「明るい話題」「強み評価」 アカデミー賞に群馬県内の映画関係者から喜びの声

 米アカデミー賞で日本映画「ゴジラ―1.0」(山崎貴監督)が視覚効果賞を、「君たちはどう生きるか」(宮崎駿監督)が長編アニメーション賞をそれぞれ受賞した11日、群馬県内の映画関係者からは「日本映画界にとって明るい話題」「日本の強みが評価された」などと喜びの声が相次いだ。

 視覚効果賞は日本映画として初めての受賞、長編アニメ賞は21年ぶりの受賞となった。「日本映画の底力を感じた。観客を驚かせたり、映像的にも細かい作り込みがなされている」と話すのは、30年来の「ゴジラ」ファンというNPO法人、たかさきコミュニティシネマ代表理事の志尾睦子さん(49)。VFX(視覚効果)の制作には豊富な資金力と技術力が必要で、これまでの受賞はハリウッド作品がほぼ独占しており「映像の迫力と山崎監督の技術力の高さが評価された。素晴らしいことだと思う」と強調。その上で「より多くの才能や技術に光が当たり、日本の映画界全体の裾野が広がっていけばうれしい」と期待した。

 「君たちは―」は引退を表明していた宮崎駿監督の復帰作で、国内外で大きな話題に。長編アニメ賞受賞は2003年の「千と千尋の神隠し」以来となった。前橋シネマハウス支配人、日沼大樹さん(37)は「日本映画界にとって明るい話題。アニメは日本の得意分野で、その強みが世界に評価された」と喜んだ。

 「クリエーティブの拠点」を掲げ、Gメッセ群馬のスタジオ活用やロケの誘致に力を入れている本県。県が運営する「ぐんまフィルムコミッション」の大島嗣之さん(45)は「群馬県からもこういった賞を受賞できる作品が生まれたり、VFXやアニメを制作するクリエーターが多く輩出される環境整備を進めていきたい」と話した。

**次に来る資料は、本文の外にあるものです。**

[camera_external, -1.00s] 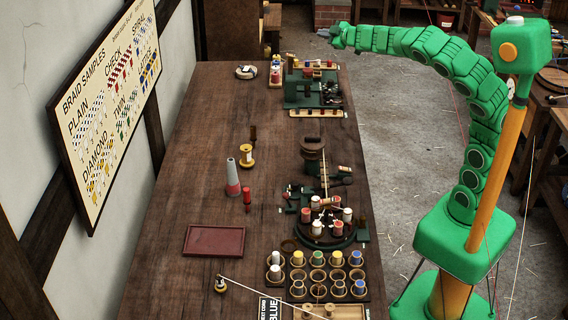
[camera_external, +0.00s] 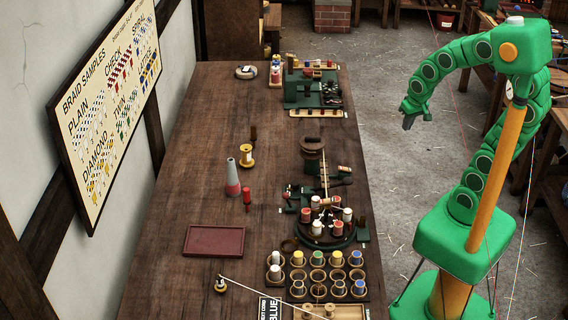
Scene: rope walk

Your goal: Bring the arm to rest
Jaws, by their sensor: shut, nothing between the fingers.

 各映画館の公式サイトによると、県内で「君たちは―」はイオンシネマ太田(太田市)、イオンシネマ高崎(高崎市)、MOVIX伊勢崎(伊勢崎市)、ユナイテッド・シネマ前橋(前橋市)の4館で上映中、「ゴジラ―」はこの4館に、109シネマズ高崎(高崎市)を加えた計5館で上映している。ユナイテッド・シネマ前橋の担当者は「平日にもかかわらず、入場が多い。アカデミー賞効果ですね」と驚いていた。